* Work instructions:
In the data that follows, count the lines in which the word "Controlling" occurs, and report that figure alone.

____________

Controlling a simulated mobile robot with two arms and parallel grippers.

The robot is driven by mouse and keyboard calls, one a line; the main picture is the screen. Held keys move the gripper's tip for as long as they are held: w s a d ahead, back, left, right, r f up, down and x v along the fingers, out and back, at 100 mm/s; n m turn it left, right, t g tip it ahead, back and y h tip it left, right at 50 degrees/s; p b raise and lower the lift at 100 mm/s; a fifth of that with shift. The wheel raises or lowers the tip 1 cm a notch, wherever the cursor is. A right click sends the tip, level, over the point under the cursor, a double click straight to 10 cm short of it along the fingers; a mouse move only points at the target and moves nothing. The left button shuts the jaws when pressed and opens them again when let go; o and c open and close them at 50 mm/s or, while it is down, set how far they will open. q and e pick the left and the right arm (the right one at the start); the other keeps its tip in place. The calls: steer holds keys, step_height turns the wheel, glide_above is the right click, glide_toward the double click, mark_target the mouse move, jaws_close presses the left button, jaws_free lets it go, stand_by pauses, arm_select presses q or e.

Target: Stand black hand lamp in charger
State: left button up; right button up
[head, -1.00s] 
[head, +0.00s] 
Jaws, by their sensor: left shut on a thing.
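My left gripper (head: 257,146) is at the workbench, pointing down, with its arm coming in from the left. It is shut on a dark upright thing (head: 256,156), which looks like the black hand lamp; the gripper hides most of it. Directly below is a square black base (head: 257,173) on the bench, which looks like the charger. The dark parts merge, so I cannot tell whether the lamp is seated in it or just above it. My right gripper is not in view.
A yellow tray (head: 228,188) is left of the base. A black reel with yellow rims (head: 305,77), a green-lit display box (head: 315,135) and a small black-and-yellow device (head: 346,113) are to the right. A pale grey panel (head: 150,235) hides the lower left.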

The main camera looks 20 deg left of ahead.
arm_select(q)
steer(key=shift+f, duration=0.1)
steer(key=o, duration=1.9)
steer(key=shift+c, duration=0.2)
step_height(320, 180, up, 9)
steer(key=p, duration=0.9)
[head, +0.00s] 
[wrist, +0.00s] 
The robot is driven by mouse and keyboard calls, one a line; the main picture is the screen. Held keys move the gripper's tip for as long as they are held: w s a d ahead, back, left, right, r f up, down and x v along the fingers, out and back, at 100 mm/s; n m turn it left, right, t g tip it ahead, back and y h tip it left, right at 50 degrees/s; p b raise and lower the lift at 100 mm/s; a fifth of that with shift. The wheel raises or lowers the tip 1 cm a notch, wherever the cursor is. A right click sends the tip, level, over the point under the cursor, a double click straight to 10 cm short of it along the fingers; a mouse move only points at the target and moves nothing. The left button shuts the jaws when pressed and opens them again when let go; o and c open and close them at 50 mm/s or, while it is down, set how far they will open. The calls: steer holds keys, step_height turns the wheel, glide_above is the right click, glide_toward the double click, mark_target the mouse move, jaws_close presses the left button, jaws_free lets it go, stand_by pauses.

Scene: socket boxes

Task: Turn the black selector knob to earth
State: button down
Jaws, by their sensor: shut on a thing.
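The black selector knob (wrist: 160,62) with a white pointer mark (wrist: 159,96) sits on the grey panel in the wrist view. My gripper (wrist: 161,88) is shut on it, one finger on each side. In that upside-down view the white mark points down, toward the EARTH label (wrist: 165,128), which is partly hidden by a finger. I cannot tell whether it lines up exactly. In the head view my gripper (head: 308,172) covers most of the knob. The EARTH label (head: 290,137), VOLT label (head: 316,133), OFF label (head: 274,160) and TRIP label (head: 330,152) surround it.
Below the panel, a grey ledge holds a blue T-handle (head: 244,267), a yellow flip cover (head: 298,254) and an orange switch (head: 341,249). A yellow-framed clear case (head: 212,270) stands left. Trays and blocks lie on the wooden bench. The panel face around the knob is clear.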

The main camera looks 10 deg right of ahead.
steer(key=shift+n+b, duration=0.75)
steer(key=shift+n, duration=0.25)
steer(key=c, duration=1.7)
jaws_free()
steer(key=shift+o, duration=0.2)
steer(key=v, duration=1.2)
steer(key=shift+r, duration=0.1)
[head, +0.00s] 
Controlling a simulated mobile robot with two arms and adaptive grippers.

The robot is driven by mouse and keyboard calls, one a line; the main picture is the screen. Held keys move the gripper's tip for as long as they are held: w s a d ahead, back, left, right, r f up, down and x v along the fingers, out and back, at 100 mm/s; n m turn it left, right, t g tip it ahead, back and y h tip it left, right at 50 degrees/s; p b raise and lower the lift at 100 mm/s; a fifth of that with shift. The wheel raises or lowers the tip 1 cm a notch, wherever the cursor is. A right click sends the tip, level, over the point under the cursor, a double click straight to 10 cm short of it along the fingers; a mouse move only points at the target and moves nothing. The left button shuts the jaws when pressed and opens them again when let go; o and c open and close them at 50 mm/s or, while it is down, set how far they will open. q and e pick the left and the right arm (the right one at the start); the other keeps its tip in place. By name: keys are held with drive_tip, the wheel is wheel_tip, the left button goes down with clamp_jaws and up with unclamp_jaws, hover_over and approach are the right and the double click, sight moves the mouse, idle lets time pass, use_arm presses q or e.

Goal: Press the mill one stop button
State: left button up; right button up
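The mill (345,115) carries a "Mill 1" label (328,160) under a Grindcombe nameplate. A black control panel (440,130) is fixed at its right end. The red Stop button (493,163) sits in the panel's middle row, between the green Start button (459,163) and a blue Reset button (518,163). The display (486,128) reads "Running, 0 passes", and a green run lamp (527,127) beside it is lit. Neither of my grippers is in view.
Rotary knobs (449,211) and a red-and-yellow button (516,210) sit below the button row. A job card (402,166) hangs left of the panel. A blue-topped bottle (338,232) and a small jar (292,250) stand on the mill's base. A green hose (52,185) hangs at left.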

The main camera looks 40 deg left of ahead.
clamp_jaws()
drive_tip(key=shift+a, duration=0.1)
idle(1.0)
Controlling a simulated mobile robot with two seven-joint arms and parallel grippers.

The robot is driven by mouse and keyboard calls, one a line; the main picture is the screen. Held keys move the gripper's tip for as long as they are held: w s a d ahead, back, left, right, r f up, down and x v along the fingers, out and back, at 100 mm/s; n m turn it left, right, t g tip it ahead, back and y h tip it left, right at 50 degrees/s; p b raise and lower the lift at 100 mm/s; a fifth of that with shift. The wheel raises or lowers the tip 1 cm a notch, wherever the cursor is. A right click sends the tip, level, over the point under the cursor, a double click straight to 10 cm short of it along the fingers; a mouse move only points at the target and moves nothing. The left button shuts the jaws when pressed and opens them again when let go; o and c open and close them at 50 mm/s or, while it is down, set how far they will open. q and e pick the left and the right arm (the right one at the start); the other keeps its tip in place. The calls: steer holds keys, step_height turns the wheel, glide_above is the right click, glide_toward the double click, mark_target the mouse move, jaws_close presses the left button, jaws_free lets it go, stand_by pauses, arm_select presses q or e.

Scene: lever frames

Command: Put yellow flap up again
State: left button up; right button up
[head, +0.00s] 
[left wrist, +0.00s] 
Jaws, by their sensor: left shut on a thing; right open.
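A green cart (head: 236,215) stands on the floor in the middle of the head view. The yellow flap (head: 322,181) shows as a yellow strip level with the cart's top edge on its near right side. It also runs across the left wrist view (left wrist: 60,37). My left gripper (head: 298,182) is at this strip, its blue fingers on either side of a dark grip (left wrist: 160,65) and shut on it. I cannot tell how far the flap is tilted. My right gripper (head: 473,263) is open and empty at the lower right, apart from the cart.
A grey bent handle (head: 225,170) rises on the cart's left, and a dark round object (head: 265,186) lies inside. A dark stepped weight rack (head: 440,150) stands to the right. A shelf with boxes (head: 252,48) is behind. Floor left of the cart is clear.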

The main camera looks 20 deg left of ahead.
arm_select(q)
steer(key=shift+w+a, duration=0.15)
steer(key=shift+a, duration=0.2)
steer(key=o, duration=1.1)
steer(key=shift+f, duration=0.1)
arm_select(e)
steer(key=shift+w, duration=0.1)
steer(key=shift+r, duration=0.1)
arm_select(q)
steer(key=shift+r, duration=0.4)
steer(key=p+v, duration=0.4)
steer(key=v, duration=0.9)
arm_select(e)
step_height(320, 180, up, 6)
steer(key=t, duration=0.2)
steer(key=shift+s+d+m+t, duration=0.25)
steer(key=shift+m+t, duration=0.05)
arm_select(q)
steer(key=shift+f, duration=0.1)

____________

* Full solution:
3